Those nearing the winter of their lives are different.
They often feel the world’s threats more deeply. Advancing age, poor health, and fixed incomes make them more vulnerable.
Everything gets harder for older adults. Muscles ache, mental acuity suffers, and sometimes a sense of irrelevancy and dread sets in.
New technology and cultural shifts feel foreign. The news is frightening.
One clicks for the older movies, plays the classic music, and longs for the past (even with its warts). Because they are familiar.
For the aging, it sometimes feels like the world is fragmenting.
The drug of dreams against the pain of living
The late, celebrated poet T. S. Eliot knew a thing or two about the changing landscapes and vicissitudes of life.
As a child he suffered from congenital double inguinal hernias, thus denying him access to the athletic preoccupations of his peers. In his isolation he discovered literature.
The author Robert Sencourt, in his memoir of Eliot, wrote that young T. S.“would often curl up in the window-seat behind an enormous book, setting the drug of dreams against the pain of living.”
Through friends in Cambridge, Massachusetts, Eliot met and fell in love with a woman named Emily Hale in 1912. They corresponded for many years but sadly never came together.
Eliot’s first wife, Vivien, suffered from both physical and emotional disorders, and eventually was institutionalized. During the years of Eliot’s unhappy marriage, he was neurotic.

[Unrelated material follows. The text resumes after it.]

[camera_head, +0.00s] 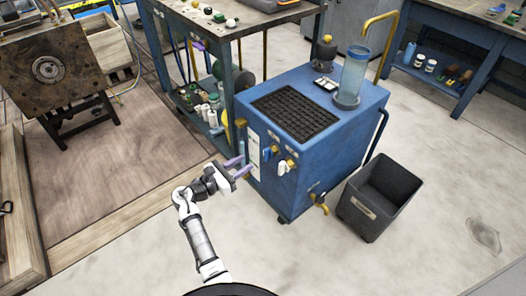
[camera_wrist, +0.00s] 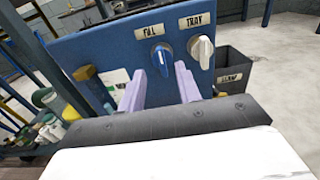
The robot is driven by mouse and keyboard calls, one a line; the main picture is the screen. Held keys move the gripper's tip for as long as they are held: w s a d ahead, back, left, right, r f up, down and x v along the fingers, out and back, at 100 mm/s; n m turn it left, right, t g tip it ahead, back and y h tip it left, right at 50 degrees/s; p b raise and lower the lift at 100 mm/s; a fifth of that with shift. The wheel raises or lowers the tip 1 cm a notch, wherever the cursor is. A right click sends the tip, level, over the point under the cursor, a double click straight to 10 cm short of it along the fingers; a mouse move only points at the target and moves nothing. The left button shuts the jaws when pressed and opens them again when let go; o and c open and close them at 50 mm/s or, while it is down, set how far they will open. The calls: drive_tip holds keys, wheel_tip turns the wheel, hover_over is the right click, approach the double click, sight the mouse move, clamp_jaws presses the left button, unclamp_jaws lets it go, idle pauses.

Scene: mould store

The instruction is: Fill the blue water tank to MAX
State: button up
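The water tank (camera_head: 354,76) is a clear bluish cylinder standing upright on the back right of a blue cabinet (camera_head: 325,140). Its water level and MAX mark are too small to read. A curved brass spout (camera_head: 379,22) rises behind it. My gripper (camera_head: 241,167) is open and empty, left of the knobs in the head view. In the wrist view its two lilac fingers (camera_wrist: 160,88) point toward the blue knob, apart from it.
A black grate (camera_head: 295,112) covers part of the cabinet top. A dark bin (camera_head: 378,197) stands right of the cabinet, beside a low brass tap (camera_head: 320,203). A workbench with lower shelf (camera_head: 235,30) stands behind left. Floor in front is clear.

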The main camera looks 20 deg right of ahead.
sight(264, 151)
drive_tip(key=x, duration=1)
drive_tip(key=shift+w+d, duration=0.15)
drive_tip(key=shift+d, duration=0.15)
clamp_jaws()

An essay in the New York Times notes:
In 1921 T. S. Eliot teetered on the brink of a mental collapse. For two years he had been struggling at night to finish a long poem while working by day in the foreign transactions department of Lloyds Bank. His neurologist — as they were then called in Britain — told Tom to get three months’ sick leave and then travel to Lausanne to see a leading psychiatrist. He did. His escape from London freed him from negotiating exchange rates and his unhappy marriage. While in Switzerland, he was able to complete his poem “The Waste Land.”
Written in the aftermath of the first World War, Eliot’s long poem The Wasteland explores the disorganization and collapse of society. Eliot may have written the poem in the throes of mental anguish, but it captures the real fear of a declining world.
Then as now, the threat of a fragmenting world seems more and more urgent.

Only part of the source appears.